Ludo, doté d'une mémoire exceptionnelle, dont l'innocence et l'insouciance vont être vite balayées par l'irruption de la guerre.
« – Ne pleure pas, Ludo. le malheur, bientôt, va se chiffrer par millions. Il est normal que dans ton coeur il ne te parle que d'une seule voix. Mais puisque tu es si fort en calcul, tu devrais songer un peu à cette loi des grands nombres. Je comprends que pour l'instant tu n'es pas capable de compter au-delà de deux. Et puis, qui sait… »
Et puis, Ambroise Fleury, sans aucun doute, mon personnage préféré.
Comment ne pas être émue devant son engagement sincère et les belles valeurs humaines qu'il défend ? Avec malice, imagination et opiniâtreté, ce doux pacifiste s'oppose, à sa manière, très symbolique, à l'occupant nazi
par son art des cerfs-volants .
« On continue à rire d'Ambroise Fleury et de ses cerfs-volants... C'est bon signe. le comique a une grande vertu : c'est un lieu sûr où le sérieux peut se réfugier et survivre. »

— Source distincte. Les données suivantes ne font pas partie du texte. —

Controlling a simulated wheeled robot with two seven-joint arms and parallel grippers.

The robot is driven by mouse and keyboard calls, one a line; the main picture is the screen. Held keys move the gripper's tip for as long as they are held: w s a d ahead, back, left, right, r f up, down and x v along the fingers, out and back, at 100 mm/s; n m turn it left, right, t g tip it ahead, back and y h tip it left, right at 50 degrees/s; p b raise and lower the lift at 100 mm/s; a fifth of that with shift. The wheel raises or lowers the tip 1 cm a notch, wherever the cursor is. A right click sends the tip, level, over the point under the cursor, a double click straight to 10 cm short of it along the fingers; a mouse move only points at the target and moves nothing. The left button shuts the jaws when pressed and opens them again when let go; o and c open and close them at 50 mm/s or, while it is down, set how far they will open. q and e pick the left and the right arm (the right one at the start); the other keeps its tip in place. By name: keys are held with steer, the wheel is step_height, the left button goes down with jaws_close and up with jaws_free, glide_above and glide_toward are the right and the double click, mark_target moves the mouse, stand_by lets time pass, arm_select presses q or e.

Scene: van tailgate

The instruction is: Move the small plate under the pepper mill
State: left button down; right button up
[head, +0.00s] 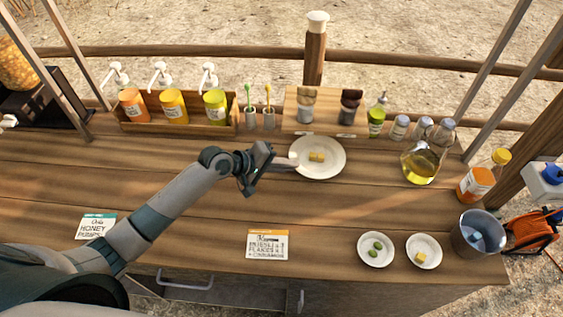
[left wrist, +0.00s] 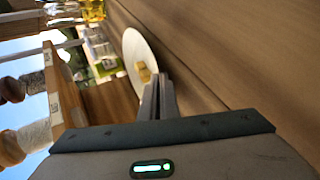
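A round white plate (head: 328,169) with a yellow block (head: 317,157) on it is at the middle back of the counter; the plate also shows in the left wrist view (left wrist: 134,43). My left gripper (head: 294,162) is at the plate's left rim. Its fingers (left wrist: 157,92) are close together and appear shut on the rim. Two mill-like items, one brown (head: 306,105) and one dark (head: 350,106), stand at the wooden rack; I cannot tell which is the pepper mill. My right gripper is out of view.
The wooden rack (head: 293,123) is just behind the plate. A green bottle (head: 376,120), small shakers and an oil bottle (head: 421,164) stand to its right. A metal bucket (head: 477,232) is at the right edge. A printed card (head: 267,244) lies in front; the middle counter is clear.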

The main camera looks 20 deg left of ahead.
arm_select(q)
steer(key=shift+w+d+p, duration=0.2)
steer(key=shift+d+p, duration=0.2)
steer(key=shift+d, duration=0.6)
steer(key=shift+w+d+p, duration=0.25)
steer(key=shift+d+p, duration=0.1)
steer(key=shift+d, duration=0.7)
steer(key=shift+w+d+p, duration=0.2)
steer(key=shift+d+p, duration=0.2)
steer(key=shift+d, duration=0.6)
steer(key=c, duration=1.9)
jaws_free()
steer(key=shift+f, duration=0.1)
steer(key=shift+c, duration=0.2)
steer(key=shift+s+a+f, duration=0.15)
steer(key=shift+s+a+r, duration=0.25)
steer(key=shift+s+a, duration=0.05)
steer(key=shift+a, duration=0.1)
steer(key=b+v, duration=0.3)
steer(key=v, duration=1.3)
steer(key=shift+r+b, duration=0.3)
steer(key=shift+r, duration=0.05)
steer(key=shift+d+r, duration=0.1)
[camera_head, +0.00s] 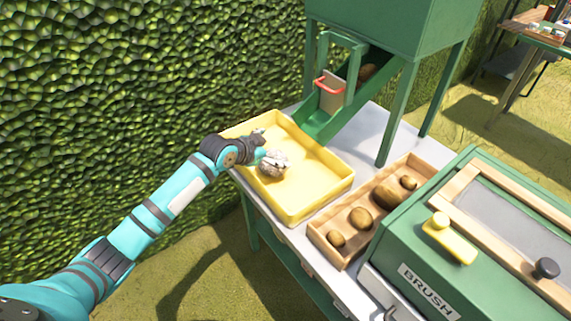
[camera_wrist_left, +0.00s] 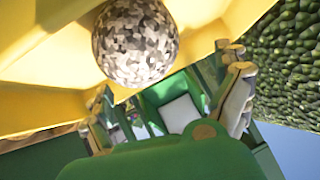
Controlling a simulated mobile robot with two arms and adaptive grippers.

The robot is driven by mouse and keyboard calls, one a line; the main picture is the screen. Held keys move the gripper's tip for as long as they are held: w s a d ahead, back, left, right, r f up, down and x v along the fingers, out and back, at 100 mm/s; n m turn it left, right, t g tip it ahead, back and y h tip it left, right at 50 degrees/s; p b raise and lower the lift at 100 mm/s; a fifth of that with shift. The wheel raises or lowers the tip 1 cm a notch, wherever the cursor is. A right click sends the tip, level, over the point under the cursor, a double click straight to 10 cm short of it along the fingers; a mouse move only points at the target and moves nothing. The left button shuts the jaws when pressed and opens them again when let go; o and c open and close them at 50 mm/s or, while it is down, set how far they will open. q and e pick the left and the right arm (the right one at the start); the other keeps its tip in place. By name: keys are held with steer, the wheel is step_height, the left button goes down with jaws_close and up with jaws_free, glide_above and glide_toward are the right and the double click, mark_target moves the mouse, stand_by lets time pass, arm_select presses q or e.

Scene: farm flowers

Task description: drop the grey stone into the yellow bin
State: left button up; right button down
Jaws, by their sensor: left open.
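The grey speckled stone (camera_head: 273,164) is inside the outline of the yellow bin (camera_head: 322,193), toward its left side, in the head view. In the left wrist view the stone (camera_wrist_left: 135,42) is large and round against the yellow surface. My left gripper (camera_head: 262,147) reaches over the bin's left rim, right beside the stone. Its fingers are open and spread apart in the left wrist view (camera_wrist_left: 172,88), with the stone outside the gap between them. Whether the stone rests on the bin floor is unclear. My right gripper is out of view.
A green hopper (camera_head: 400,30) with a chute (camera_head: 318,122) and red-handled gate (camera_head: 330,85) stands behind the bin. A wooden tray (camera_head: 343,262) with several brown potatoes lies to the right, beside a green box marked BRUSH (camera_head: 430,270). A hedge (camera_head: 120,90) borders the left.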

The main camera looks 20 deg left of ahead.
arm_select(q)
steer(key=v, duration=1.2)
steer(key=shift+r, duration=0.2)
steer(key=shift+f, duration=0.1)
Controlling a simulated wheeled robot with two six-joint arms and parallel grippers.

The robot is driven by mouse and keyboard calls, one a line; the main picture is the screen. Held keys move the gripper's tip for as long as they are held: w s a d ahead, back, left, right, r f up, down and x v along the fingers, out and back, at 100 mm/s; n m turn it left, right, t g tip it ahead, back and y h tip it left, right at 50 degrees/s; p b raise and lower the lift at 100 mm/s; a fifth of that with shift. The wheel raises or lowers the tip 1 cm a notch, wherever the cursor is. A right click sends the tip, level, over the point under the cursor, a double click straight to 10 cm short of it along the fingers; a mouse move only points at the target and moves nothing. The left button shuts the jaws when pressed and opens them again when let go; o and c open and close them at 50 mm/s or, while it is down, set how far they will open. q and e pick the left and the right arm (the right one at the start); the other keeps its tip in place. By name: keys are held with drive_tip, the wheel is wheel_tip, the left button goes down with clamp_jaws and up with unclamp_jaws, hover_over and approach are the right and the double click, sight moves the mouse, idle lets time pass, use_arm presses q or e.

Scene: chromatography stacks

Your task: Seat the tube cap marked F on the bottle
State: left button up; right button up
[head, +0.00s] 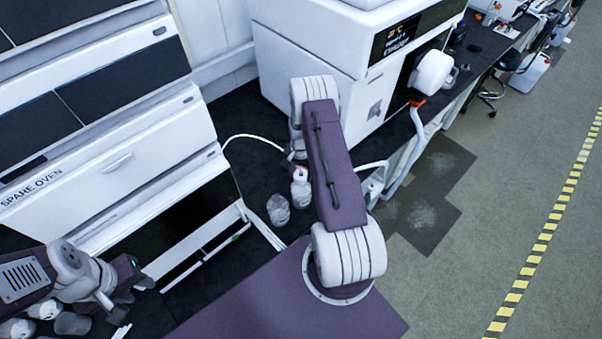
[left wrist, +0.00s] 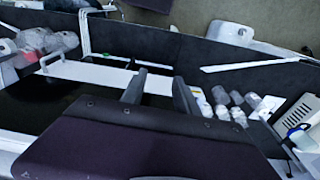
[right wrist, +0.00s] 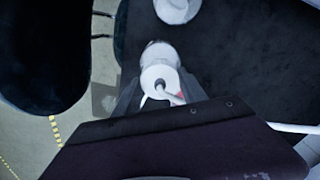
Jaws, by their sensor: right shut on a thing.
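In the right wrist view, my right gripper (right wrist: 160,95) is shut on a white round tube cap (right wrist: 158,76) with a tube stub and a red spot. A clear bottle (right wrist: 159,50) shows directly behind the cap; I cannot tell whether they touch. No letter F is readable. In the head view, a bottle with a pinkish top (head: 301,192) stands beside my right arm, which hides most of that gripper. A second clear bottle (head: 278,209) stands to its left; it also shows in the right wrist view (right wrist: 177,9). My left gripper (left wrist: 158,92) is open and empty.
The spare oven (head: 110,170) stands left, with a white open frame (head: 205,250) before it. Several bottles (left wrist: 228,104) stand near my left gripper. A white instrument (head: 320,60) stands behind the right arm. A white tube (head: 250,138) crosses the dark bench.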

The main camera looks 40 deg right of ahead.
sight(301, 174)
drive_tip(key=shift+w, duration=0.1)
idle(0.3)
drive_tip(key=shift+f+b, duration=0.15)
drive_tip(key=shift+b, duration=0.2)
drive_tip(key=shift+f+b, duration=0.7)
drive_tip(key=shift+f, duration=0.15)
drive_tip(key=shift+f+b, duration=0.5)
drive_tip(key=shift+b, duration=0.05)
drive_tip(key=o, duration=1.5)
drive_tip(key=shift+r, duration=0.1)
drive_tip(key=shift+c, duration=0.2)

Comment ne pas sourire à l'image de ces merveilleux cerfs-volants tendant leur fil vers le bleu du ciel normand, portés l'inoubliable Ambroise ?
Symboles de courage, d'honneur, de lutte, de fierté, de liberté et d'espoir.
De « petits bouts de rêves ».
A leurs côtés, préparez-vous à rencontrer d'autres personnages hauts en couleur : Marcellin Duprat, un chef étoilé qui met un point d'honneur à servir des plats gastronomiques d'exception pour montrer la domination de la cuisine française sur celle de l'Allemagne ou Mademoiselle Julie, l'ingénieuse maquerelle.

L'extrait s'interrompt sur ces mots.